The statement was, of course, good news for the press corps, even one that has grown a bit weary of Coulter's antics. An unrepentant and polarizing national figure making an outrageous and offensive comment about a presidential candidate and earning cheers from conservatives for doing so? Stories don't come much more nicely wrapped than that. (OK, sometimes.) Coulter herself is probably also pleased with the dustup – comments and coverage like this just sell more books. (She wrote this on her Web site: "I'm so ashamed, I can't stop laughing!" More charming Coulterisms here.)

Edwards is a winner as well, since his base can't stand Coulter, something the Edwards campaign quickly tried to exploit by appealing for "Coulter Cash" in the wake of the comments. The only losers are the Republican candidates who appeared at CPAC. They need to appeal to their base, but they don't necessarily want their association with folks like Coulter widely publicized. Rudy Giuliani and John McCain, the two Republican frontrunners, quickly repudiated Coulter's comments.

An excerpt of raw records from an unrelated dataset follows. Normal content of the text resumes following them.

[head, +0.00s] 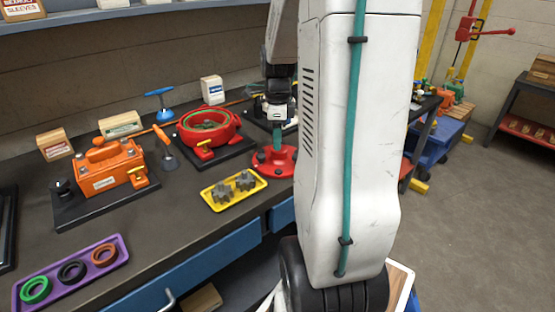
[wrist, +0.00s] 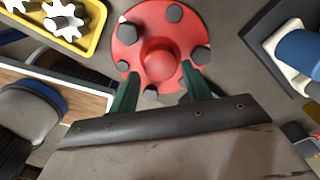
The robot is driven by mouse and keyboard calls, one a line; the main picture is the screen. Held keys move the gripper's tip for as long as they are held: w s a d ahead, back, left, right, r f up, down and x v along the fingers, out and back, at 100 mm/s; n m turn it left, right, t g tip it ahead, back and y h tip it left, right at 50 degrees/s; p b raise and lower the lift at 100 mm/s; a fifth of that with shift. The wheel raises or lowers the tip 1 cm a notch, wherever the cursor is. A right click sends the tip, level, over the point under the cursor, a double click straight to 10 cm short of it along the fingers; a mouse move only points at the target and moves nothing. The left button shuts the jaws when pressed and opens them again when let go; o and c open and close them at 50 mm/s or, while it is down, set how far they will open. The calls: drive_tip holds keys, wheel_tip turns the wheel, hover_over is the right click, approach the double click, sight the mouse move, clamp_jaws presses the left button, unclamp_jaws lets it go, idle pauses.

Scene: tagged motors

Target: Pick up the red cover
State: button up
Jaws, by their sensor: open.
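The red cover (head: 265,163) is a round red disc lying on the dark workbench, right of the yellow tray. In the wrist view the red cover (wrist: 128,52) shows a raised round boss in the middle and several dark bolt heads around its rim. My gripper (head: 277,143) points down over it in the head view and hides part of it. In the wrist view my gripper (wrist: 160,72) is open, with its two green fingers apart on either side of the boss and overlapping the near rim. Nothing is held. Whether the fingers touch the cover cannot be told.
The yellow tray (head: 209,200) with grey gears sits close left of the cover. Behind are a red round housing (head: 222,142) and an orange housing (head: 108,172) on dark plates. A purple tray (head: 95,286) holds rings. The bench's front edge is close to the cover.

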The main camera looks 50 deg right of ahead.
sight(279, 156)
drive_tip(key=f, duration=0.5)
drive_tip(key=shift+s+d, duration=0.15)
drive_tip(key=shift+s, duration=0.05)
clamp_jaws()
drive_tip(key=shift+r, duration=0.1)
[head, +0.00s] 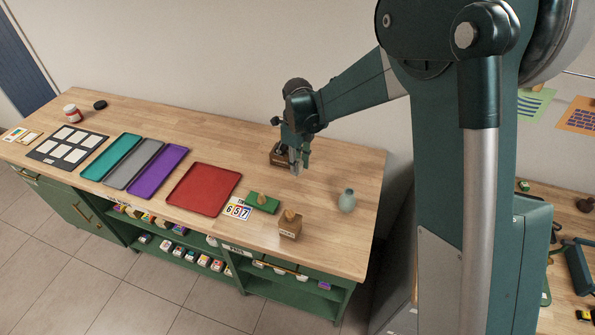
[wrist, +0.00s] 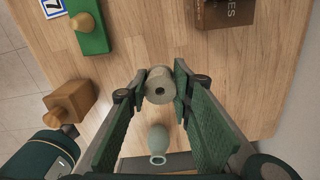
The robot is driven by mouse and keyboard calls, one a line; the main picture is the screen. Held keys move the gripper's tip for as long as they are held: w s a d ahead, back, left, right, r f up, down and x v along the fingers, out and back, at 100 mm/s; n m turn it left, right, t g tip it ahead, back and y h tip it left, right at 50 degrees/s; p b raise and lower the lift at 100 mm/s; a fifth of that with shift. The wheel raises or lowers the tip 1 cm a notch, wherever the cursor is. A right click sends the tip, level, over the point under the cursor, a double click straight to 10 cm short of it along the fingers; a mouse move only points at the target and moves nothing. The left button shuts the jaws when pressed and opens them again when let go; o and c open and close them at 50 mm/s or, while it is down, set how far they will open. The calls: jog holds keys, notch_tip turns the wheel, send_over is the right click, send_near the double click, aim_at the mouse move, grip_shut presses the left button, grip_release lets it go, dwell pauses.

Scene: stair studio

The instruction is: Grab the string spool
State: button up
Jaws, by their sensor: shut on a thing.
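The string spool (wrist: 160,86) is a small pale beige cylinder with a round end showing in the wrist view. It sits between the two green fingertips of my gripper (wrist: 160,88), which is shut on it. In the head view my gripper (head: 297,167) points down over the right part of the wooden table, in front of a brown box. The spool is hard to make out there, largely hidden by the fingers. I cannot tell whether it touches the tabletop or hangs just above it.
A brown lettered box (head: 279,155) stands behind my gripper. A pale green vase (head: 347,200), a knobbed wooden block (head: 290,226) and a knobbed green block (head: 262,203) stand nearby. A red tray (head: 203,190) lies to the left.

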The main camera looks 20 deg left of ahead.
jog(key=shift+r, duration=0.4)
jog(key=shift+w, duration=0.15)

There are those who argue that Coulter should be ignored. I'm not sure that's the right approach. Journalists seem to have tired of Coulter, at least a little bit – in the first 24 hours, as Howard Kurtz points out, her comments were met with a "collective shrug." They did eventually jump on the story, however, and rightly so. Coulter is an important figure in the far-right movement, a bestselling author who inspires reverence in one portion of the population even as she inspires disdain in another. If she were a lone nutjob – Fred Phelps of the Westboro Baptist Church springs to mind – the press corps would have no justification beyond sensationalism for paying attention to her. But she has a not-insubstantial following, as her CPAC invite illustrates, and reporters thus have an obligation to hold their noses and report what she has to say.